Pada tahun 1824 dilakukan perjanjian antara Inggris dan (Pemerintah Hindia) Belanda dimana dilakukan tukar guling antara Malaka dan Bengkulu sehiubungan dengan Inggris membentuk koloni di Penang. Hasil perjanjian itu juga membahas perbatasan antara Inggris dan Belanda diantara pulau Singapoera dan pulau Bintan (selat Singapoera). Perbatasan juga didefinisikan di pulau Borneo/Kalimantan dimana batas di bagian barat di Tanjung Datu dan batas di timur di Tanjung Batu Tinagat.


Batas di Tanjung Datu sudah dideskripsikan di atas. Batasa di sisi timur Borneo di tanjong Batu Tinagat pada masa ini berada di sebelh timur Kota Tawau yang sekarang. Saat itu Kota Tawau belum ada. Batas di Tanjung Batu Tinagat itu berdasarkan peta-peta Pemerintah Hindia Belanda sebelum kehadiran Maskapai Borneo Utara pada tahun 1878 adalah dari tanjong di Batu Tinagat dengan menarik garis sesuai sungai Tawau ke arah utara dan kemudian berbelok ke kanan ke arah barat di pedalaman. Di Batu Tinagat dibangun pos Angkatan laut Pemerintah Hindia Belanda (tempat dimana kini berada mercua suar). Namun sejak kehadiran Maskapai Borneo Utara garis batas berubah dan bergeser ke sungai Seboekoe (dan pulau Sebatik dibagi dua).

Pembuatan batas pada era pemerintah Hindia Belanda biasanya dilakukan oleh perwakilan dua pihak yang terdiri dari militer dan para ahli lainnya. Hal itu tidak hanya antara Inggris dan Pemerintah Hindia Belanda di Borneo, juga antara Pemerintah Hindia Belanda dengan Portugis di pulau Timor dan antara Jerman dan Pemerintah Hindia Belanda di Papua.

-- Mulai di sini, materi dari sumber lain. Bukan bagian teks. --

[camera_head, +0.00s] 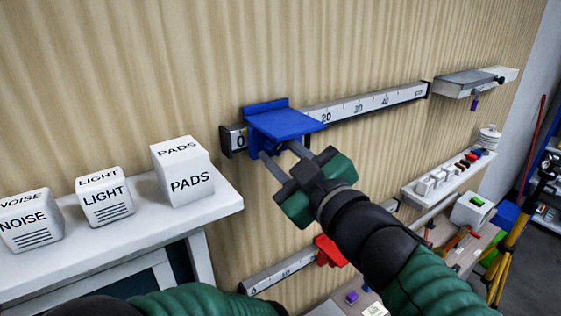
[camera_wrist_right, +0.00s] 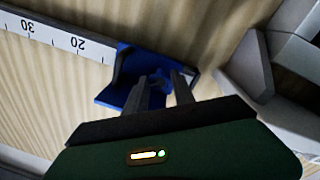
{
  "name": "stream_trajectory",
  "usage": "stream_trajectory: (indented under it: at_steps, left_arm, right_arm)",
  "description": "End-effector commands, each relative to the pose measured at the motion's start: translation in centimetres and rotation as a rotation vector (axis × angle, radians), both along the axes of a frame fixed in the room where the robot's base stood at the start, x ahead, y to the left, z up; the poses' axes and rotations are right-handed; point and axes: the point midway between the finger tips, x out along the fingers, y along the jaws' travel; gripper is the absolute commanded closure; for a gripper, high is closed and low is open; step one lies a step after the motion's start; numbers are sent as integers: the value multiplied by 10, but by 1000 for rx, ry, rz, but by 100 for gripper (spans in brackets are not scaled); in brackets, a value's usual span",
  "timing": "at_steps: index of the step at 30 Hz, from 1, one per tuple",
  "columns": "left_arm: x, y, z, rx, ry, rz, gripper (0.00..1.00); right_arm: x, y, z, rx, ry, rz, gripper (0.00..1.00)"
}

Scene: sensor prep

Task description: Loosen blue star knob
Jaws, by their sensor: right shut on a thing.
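A blue bracket (camera_head: 285,122) sits on the upper wall ruler (camera_head: 365,103) near its 0 end. In the right wrist view the blue bracket (camera_wrist_right: 118,88) has a small blue star knob (camera_wrist_right: 161,78) on its underside. My right gripper (camera_head: 277,153) reaches up from below right, its two grey fingers under the bracket's shelf. In the right wrist view my right gripper (camera_wrist_right: 160,88) has its fingers on either side of the knob, shut on it. In the head view the knob is mostly hidden by the shelf and fingers. My left gripper is out of view.
A white shelf (camera_head: 222,205) at left holds white blocks marked NOISE (camera_head: 30,222), LIGHT (camera_head: 105,197) and PADS (camera_head: 183,172). A lower ruler (camera_head: 280,272) carries a red bracket (camera_head: 329,251). A grey wall device (camera_head: 470,83) stands at upper right. The wall above is clear.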

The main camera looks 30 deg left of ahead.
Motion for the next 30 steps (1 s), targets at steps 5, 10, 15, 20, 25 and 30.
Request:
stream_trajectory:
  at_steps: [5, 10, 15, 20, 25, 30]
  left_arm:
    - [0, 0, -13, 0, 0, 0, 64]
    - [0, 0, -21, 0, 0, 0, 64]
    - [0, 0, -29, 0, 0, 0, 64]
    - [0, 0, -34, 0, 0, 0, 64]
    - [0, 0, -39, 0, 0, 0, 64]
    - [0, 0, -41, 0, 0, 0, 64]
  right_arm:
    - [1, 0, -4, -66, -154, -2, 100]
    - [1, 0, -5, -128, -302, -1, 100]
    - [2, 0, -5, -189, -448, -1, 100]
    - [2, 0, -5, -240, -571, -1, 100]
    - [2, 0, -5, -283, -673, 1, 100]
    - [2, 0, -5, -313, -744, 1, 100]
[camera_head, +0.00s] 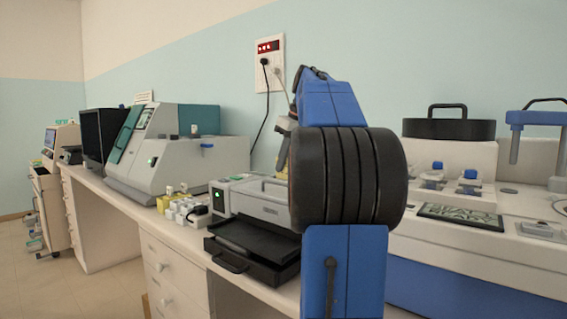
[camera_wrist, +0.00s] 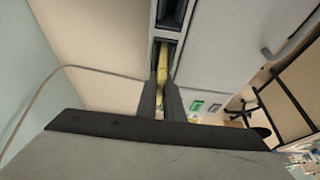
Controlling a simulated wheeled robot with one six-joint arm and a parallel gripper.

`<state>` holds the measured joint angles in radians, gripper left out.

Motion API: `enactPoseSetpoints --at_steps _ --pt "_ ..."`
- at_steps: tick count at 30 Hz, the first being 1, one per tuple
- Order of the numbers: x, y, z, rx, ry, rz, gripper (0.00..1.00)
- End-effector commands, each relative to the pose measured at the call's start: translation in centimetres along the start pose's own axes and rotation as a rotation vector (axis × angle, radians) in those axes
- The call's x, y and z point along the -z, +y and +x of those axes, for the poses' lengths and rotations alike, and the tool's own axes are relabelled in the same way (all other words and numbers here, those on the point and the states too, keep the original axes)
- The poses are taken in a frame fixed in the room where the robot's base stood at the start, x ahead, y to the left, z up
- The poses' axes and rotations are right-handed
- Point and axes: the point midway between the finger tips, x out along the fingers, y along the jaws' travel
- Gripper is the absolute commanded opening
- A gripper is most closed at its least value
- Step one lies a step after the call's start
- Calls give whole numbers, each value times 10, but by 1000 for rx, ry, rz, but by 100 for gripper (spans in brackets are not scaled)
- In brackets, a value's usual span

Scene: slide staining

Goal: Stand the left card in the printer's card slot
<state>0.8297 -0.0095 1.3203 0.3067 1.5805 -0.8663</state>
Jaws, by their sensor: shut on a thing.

Batas yang terdiri dari patok-patok itulah yang menjadi pedoman dari waktu ke waktu hingga era Republik Indonesia.


Batas antara Inggris (kini Serawak/Malaysia) dan Pemerintah Hindia Belanda (kini Kalimantan Barat/Indonesia) di Tanjung Datu tidak persis membelah tanjong (seperti halnya pulau Sebatik) tetapi pada ujung teluk (di atas bukit) garis melebar ke arah Serawak (lihat peta satelit di atas). Mengapa begitu, tidak diketahui secara pasti. Namun bisa diduga bahwa pada saat penarikan batas pada masa lampau pada era Pemerintah Hindia Belanda/Inggris di area pedalaman (garis di tengah sesuai alur punggung bukit) tetapi di wilayah pantai didasarkan pada kegiatan penduduk/nelayan yang dibedakan atas dasar pengakuan dari pusat pemerintahannya baik di Sambaas (Hindia Belanda) dan di Brunai/Serawak (Inggris).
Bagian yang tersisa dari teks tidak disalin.